Various Artists - The Metallica Blacklist (Album Review)
Friday, 24 September 2021
Written by Simon Ramsay
Prior to August 12 1991, it would have been inconceivable to suggest any metal band could break out of their misunderstood and oft maligned fringe genre to become a worldwide phenomenon. But on that day Metallica only went and unleashed ‘The Black Album,’ a cross-genre, cross-cultural, cross-generational colossus that forever changed the perception and respect afforded to both themselves and heavy metal.
From the moment 1984's ‘Ride The Lightning’ showed its sonically expansive hand, Metallica have constantly faced specious accusations of having sold out. After the monstrous success of a fifth album that’s shifted upwards of 30 million copies, such digs only intensified. Some labelled it a calculated crossover, others argued Metallica had brought the mainstream to them. The truth lay somewhere in between.
Although propelled by the aggression, intensity and healthy arrogance of a metal machine at the peak of its powers, ‘The Black Album’ is actually one of the most pop-savvy albums ever made.
It haemorrhages hooks, not just via its stentorian choruses and brain-burning melodies, but its era-defining riffs, militaristic drum fills and bluesy, singable guitar solos.

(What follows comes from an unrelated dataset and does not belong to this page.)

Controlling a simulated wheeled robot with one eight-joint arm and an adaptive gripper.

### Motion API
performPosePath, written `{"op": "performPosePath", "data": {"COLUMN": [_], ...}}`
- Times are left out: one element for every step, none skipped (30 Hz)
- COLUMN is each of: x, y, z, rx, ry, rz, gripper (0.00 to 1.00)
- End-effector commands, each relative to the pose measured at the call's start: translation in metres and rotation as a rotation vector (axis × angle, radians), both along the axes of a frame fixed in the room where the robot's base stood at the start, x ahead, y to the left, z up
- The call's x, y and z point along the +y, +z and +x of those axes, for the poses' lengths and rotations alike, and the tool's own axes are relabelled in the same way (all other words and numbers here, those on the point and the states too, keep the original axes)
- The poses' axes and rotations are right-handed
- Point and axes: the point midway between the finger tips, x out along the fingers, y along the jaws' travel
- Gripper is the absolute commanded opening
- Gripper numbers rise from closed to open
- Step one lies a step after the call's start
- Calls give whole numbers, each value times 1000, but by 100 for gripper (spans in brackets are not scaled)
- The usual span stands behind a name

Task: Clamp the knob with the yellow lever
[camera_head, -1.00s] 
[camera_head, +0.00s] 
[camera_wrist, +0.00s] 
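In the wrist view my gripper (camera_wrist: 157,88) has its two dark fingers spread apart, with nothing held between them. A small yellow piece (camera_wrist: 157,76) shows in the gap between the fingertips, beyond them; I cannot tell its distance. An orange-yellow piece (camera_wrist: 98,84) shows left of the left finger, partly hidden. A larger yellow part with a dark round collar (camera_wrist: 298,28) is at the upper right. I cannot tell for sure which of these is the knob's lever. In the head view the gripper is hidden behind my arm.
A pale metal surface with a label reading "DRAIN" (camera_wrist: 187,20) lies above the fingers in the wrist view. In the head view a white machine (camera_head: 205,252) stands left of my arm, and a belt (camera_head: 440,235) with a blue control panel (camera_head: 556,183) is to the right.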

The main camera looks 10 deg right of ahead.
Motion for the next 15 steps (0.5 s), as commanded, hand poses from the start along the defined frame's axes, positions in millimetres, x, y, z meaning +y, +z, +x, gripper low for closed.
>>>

Hell, even Bob Rock’s booming production is a hook.
When a group’s music boasts so many weapons of mass attraction, snaring a larger, significantly more varied, global audience is practically guaranteed. Thirty years later, ‘The Metallica Blacklist’ confirms that supposition. A mammoth 53 track anthology, it finds noteworthy artists from all over the musical and geographical maps recreating, reinventing and, in some cases, completely revolutionising every cut from ‘The Black Album’ in ways that offer fresh insight into the record’s magnetic pull.
Proving that exquisitely crafted tunes afford plenty of breathing room for reinterpretation, the songs’ well defined building blocks have permitted acts such as Ghost (Enter Sandman), Volbeat (Don’t Tread On Me), Kamasi Washington (My Friend Of Misery) and Idles (The God That Failed) to put their unique, inventive spin on proceedings by mining something new from the seemingly untouchable originals.
James Hetfield’s increasingly ‘from the heart’ sentiments gifted ‘The Black Album’ more emotional depth and traction, allowing radical, albeit fitting, makeovers to present themselves. Take Sad But True’s tale of being manipulated by a demonic inner voice. Sam Fender’s sparse piano version unearths its pathos, while Jason Isbell twists it into a rollicking Americana charge that gives voice to the beast within pulling the strings.
Elsewhere, Tomi Owo uses the Through The Never’s metaphysical musings to create a trippy, floating-through-the-cosmos soundscape and Goodnight, Texas reduce Of Wolf And Man’s primal terror into shimmering, elemental folk. Perhaps the smartest, almost obvious, reinvention is My Morning Jacket’s Nothing Else Matters. Taking its declarations literally, they deliver a major key slice of breezy Americana-pop that celebrates freedom rather than pining for a loved one.
Certain takes also reveal why ‘The Black Album’ wooed fans of other genres. Holier Than Thou’s punk underbelly is exposed by PUP and The Chats, while the competing rhythms of Wherever I May Roam and The Unforgiven were tailor made for overhauls by J Balvin, Flatbush Zombies and Vishal Dadlani. Phoebe Bridgers’ tender Nothing Else Matters reveals a singer-songwriter tune that could have been crafted in Laurel Canyon decades earlier.
Not everything lands, with tracks that sample the originals—apart from Mexican Institute Of Sound’s sprawling Sad But True—mostly misfiring as their stylistic touches don’t gel with Metallica’s distinct voice. Yet even those failures, by striving to bring the material to life in completely different ways, shine a revealing light on the songs’ suggestive power.
Old school metal fans will despise the very existence of this release. And Metallica wouldn’t have it any other way. Their complete lack of compromise, and relentless desire to push boundaries, has always defined them. Without that mindset neither ‘The Black Album’ nor this triumphant collection, which is testament to the post-genre landscape Metallica helped usher in, would exist. Influential beyond measure? Check. Game-changing juggernaut? Check. Enduring artistic triumph? Check. The result of selling out? Who cares?